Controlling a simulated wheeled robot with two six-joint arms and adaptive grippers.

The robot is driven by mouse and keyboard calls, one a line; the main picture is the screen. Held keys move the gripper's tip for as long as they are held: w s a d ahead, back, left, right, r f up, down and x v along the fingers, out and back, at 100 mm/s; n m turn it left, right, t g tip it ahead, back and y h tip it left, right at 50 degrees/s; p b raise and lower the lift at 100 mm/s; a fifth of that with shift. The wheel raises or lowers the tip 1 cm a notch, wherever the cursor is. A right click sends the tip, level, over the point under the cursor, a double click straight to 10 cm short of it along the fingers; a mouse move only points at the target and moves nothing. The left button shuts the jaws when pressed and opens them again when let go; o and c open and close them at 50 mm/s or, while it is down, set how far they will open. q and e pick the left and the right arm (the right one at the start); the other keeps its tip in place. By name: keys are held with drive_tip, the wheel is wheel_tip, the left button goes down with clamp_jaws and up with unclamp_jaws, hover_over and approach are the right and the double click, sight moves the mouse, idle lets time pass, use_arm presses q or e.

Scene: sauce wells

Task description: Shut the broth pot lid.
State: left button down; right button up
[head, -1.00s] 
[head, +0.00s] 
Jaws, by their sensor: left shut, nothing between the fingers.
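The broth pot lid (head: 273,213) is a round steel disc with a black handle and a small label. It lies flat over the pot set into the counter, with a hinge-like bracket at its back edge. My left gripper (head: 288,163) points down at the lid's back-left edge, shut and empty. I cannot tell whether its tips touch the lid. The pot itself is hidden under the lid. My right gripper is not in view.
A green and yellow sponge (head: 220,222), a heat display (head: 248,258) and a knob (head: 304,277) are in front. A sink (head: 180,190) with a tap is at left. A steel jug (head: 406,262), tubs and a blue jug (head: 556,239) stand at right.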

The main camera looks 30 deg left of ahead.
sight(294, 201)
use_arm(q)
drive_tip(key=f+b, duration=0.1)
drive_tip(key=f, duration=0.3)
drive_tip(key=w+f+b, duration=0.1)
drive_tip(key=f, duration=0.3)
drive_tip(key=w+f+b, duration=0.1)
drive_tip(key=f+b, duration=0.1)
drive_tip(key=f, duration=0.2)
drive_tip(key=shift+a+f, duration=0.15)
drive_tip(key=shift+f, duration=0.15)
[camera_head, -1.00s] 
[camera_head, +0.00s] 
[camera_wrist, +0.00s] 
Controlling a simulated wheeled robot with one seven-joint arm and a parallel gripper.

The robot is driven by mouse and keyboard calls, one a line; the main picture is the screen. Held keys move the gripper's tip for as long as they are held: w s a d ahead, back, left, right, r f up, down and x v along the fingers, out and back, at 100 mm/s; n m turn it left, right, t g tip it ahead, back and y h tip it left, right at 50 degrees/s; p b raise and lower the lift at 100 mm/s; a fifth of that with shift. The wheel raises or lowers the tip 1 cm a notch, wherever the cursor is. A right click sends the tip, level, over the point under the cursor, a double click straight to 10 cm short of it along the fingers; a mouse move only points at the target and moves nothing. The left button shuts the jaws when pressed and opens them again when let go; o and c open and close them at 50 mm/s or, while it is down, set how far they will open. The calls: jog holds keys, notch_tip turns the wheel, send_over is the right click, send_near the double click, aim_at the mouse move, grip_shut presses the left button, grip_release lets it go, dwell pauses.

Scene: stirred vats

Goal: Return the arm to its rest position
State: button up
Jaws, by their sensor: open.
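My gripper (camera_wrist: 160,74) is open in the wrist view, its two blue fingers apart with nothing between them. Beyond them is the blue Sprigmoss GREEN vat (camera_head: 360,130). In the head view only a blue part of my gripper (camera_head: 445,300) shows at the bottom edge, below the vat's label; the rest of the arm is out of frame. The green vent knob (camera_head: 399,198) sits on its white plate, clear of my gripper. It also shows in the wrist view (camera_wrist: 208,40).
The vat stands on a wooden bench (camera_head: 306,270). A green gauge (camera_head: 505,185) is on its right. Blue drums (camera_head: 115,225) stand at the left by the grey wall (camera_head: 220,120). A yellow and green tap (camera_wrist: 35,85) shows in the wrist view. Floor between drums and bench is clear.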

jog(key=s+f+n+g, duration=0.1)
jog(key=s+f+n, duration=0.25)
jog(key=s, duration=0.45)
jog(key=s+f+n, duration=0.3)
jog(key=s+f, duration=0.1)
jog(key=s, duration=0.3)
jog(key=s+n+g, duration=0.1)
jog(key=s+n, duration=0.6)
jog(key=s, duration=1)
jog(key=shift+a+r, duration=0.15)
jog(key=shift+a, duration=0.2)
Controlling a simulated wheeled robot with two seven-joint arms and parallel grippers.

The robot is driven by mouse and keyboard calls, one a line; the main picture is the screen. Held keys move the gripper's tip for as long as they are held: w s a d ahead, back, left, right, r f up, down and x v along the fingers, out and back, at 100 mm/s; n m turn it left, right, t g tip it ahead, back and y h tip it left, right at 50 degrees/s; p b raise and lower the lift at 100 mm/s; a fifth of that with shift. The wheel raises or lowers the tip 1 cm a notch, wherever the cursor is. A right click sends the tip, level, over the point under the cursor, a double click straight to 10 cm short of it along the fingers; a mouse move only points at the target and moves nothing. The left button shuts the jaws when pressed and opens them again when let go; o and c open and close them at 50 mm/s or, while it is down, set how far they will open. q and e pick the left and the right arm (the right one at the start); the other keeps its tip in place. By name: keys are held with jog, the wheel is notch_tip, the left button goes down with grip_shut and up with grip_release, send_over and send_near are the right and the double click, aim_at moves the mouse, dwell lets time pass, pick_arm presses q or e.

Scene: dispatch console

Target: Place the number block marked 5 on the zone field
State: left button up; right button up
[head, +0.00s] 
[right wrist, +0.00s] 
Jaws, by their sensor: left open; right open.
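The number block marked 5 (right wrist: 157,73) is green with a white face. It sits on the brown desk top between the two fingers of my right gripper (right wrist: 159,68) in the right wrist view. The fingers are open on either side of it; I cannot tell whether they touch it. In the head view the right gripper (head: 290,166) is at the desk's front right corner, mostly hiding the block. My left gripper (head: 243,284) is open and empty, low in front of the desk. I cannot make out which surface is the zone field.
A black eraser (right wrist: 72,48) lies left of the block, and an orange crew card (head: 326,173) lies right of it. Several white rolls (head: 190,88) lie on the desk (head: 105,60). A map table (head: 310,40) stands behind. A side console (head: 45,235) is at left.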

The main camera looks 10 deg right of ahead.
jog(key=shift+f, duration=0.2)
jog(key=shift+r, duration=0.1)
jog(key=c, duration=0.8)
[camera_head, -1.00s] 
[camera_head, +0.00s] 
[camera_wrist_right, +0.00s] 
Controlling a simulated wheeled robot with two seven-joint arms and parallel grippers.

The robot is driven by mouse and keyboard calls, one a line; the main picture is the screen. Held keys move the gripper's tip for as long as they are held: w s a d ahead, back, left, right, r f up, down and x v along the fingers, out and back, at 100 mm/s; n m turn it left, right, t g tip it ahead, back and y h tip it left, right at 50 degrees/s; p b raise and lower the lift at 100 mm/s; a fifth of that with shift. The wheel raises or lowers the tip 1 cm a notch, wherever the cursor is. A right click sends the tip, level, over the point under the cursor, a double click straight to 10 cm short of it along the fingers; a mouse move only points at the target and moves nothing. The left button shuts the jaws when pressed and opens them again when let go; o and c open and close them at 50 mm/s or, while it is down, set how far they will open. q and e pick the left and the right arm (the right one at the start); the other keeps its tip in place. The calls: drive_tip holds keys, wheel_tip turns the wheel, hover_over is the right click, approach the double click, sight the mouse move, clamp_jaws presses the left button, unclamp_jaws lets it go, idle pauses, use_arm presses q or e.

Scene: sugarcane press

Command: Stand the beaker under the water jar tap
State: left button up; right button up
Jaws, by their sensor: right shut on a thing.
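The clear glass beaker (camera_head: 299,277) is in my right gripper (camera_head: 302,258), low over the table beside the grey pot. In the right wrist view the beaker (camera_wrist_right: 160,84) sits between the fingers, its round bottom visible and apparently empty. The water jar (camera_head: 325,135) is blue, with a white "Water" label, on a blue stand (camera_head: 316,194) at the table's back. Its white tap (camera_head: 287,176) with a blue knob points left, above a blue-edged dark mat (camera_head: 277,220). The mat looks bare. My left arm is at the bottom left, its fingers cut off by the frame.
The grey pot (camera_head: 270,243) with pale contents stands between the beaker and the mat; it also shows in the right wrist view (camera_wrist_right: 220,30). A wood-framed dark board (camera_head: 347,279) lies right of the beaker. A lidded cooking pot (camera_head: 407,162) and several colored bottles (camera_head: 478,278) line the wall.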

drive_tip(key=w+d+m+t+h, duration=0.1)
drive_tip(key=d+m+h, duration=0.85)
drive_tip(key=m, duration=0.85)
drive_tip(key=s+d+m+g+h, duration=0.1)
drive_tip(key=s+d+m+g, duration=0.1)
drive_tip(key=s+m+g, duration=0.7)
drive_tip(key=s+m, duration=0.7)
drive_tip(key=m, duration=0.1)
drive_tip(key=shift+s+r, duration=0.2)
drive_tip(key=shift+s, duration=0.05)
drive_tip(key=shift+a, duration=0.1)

### YOUR OBJECTIVE
Pull every line holding "Controlling" out of the records.

### COMPLETED TASK
Controlling a simulated wheeled robot with two six-joint arms and adaptive grippers.
Controlling a simulated wheeled robot with one seven-joint arm and a parallel gripper.
Controlling a simulated wheeled robot with two seven-joint arms and parallel grippers.
Controlling a simulated wheeled robot with two seven-joint arms and parallel grippers.

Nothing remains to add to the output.